### [Information provided]
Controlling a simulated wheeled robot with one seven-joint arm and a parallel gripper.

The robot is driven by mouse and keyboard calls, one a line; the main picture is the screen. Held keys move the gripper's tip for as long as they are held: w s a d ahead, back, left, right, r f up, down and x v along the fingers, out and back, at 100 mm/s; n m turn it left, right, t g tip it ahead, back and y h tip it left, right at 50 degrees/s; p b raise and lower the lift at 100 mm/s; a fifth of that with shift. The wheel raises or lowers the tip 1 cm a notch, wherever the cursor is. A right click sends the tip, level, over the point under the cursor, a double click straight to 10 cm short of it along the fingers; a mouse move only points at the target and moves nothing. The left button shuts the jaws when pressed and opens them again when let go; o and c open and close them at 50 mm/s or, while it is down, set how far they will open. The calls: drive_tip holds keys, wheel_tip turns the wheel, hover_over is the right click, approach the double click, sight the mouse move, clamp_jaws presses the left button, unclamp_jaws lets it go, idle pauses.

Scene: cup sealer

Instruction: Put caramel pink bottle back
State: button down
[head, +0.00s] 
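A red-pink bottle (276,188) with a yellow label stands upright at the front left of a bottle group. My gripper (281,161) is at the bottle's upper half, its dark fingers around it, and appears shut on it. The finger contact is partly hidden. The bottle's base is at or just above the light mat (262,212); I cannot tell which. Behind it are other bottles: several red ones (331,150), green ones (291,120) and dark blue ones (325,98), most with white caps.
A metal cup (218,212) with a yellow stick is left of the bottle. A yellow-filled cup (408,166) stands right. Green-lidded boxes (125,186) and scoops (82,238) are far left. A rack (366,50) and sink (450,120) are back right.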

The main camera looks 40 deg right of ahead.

### [Requirement]
Write out all the lines again, exactly as they are.

### [Solved problem]
Controlling a simulated wheeled robot with one seven-joint arm and a parallel gripper.

The robot is driven by mouse and keyboard calls, one a line; the main picture is the screen. Held keys move the gripper's tip for as long as they are held: w s a d ahead, back, left, right, r f up, down and x v along the fingers, out and back, at 100 mm/s; n m turn it left, right, t g tip it ahead, back and y h tip it left, right at 50 degrees/s; p b raise and lower the lift at 100 mm/s; a fifth of that with shift. The wheel raises or lowers the tip 1 cm a notch, wherever the cursor is. A right click sends the tip, level, over the point under the cursor, a double click straight to 10 cm short of it along the fingers; a mouse move only points at the target and moves nothing. The left button shuts the jaws when pressed and opens them again when let go; o and c open and close them at 50 mm/s or, while it is down, set how far they will open. The calls: drive_tip holds keys, wheel_tip turns the wheel, hover_over is the right click, approach the double click, sight the mouse move, clamp_jaws presses the left button, unclamp_jaws lets it go, idle pauses.

Scene: cup sealer

Instruction: Put caramel pink bottle back
State: button down
[head, +0.00s] 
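A red-pink bottle (276,188) with a yellow label stands upright at the front left of a bottle group. My gripper (281,161) is at the bottle's upper half, its dark fingers around it, and appears shut on it. The finger contact is partly hidden. The bottle's base is at or just above the light mat (262,212); I cannot tell which. Behind it are other bottles: several red ones (331,150), green ones (291,120) and dark blue ones (325,98), most with white caps.
A metal cup (218,212) with a yellow stick is left of the bottle. A yellow-filled cup (408,166) stands right. Green-lidded boxes (125,186) and scoops (82,238) are far left. A rack (366,50) and sink (450,120) are back right.

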The main camera looks 40 deg right of ahead.

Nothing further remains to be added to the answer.